Setelah Idris bin Abdullah berhasil melarikan diri dari kejaran pasukan Khalifah Al-Hadi, dia kemudian pergi ke Mesir. Di sana dia mendapatkan bantuan dari tokoh setempat, dan kemudian melarikan diri lebih jauh ke daerah Maroko.
Maroko ketika itu adalah ujung terakhir wilayah Dinasti Abbasiyah di barat. Wilayah ini berbatasan langsung dengan wilayah kekuasaan Bani Umayyah II di Andalusia .
Di tempat itu, Idris bin Abdullah diterima dengan tangan terbuka oleh masyarakat Barber yang merupakan suku asli Afrika Utara. Dia kemudian memimpin revolusi di Kota Dalilah dan berhasil menggulingkan kekuasaan Abbasiyah di wilayah tersebut.
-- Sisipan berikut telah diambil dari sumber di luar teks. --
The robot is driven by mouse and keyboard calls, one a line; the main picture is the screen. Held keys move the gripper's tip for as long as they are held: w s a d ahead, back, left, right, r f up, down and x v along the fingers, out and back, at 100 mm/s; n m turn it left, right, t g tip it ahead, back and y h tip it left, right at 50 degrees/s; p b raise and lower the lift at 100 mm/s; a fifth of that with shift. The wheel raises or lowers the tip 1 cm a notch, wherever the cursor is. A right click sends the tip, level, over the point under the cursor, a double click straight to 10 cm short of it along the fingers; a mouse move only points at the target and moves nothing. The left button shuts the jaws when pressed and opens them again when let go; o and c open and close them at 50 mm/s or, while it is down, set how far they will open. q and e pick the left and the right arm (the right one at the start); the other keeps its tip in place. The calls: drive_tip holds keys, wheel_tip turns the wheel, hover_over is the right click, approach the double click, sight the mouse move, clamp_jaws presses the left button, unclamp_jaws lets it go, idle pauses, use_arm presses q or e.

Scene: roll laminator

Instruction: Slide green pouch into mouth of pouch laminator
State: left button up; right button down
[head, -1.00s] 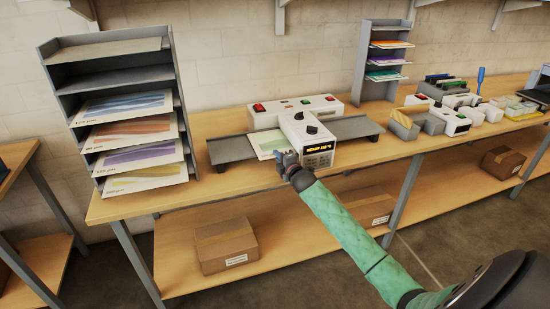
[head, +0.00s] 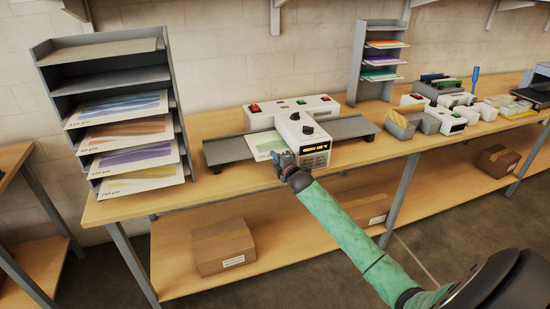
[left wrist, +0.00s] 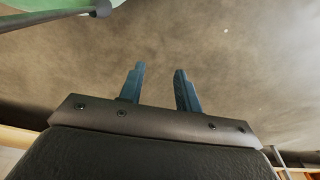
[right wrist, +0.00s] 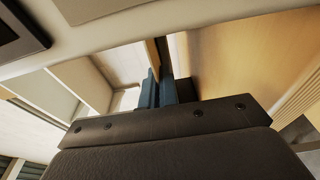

Setelah itu dia mendapat bai’at dari masyarakat setempat untuk menjadi penguasa di sana. Idris bin Abdullah kemudian menyatakan merdeka dan memisahkan diri dari Dinasti Abbasiyah.
Dinasti yang didirikannya ini menjadi pemerintahan pertama yang didirikan oleh kekuatan politik Syiah, sebelum nanti akan bermutasi menjadi lebih kuat dalam wujud Dinasti Fatimiyah.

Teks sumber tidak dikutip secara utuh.